Retired professor of pathology Sean Grady said he had examined one suspected case in his career.
He said he would not use the term spontaneous combustion, as there had to be some source of ignition, possibly a lit match or cigarette.
“There is a source of ignition somewhere, but because the body is so badly destroyed the source can’t be found,” he said.
He said the circumstances in the Galway case were very similar to other possible cases.
“Even the most experienced rescue worker or forensic scientist takes a sharp intake of breath (when they come across the scene).”
Many in Ireland believe that spontaneous is combustion is really “God calling back his son or daughter in a quick – and dramatic fashion .”
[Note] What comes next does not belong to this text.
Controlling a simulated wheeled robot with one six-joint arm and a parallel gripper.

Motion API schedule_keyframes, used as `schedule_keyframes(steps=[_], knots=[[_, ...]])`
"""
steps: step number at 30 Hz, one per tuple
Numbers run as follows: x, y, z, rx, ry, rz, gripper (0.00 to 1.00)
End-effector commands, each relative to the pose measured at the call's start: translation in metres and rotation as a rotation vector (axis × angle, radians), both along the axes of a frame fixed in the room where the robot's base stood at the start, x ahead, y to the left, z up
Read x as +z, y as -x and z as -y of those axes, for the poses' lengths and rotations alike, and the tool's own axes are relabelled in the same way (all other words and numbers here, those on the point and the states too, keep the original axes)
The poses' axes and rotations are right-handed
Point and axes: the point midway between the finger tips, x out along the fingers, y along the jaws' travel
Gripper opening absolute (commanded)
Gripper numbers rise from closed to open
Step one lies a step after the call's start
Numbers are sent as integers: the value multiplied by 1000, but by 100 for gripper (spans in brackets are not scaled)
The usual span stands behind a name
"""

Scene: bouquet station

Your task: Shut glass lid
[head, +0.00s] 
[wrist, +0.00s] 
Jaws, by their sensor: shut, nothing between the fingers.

“God is the cause of spontaneous combustion. It happens much more frequently than is reported. You can be walking down the street, or eating your oatmeal and then – poof! – you are called back to our Lord,” said Father O’Malley of Saint Peter’s Church in Galway.
Mr, Grady, however, said he doubted explanations centred on divine intervention. “I’d have to see it happen with my own eyes, to believe it.”
“I think if the heavens were striking in cases of spontaneous combustion then there would be a lot more cases on record. I go for the practical, the mundane explanation,” he said.
Soon after, Mr. Grady, spontaneously combusted. This is where he had been standing:
Citizens in Galway are frightened and surprisingly, are altering their behavior. “People are being nicer to each other – for fear that they may combust at any moment,” said Maggie Shawn of Galway.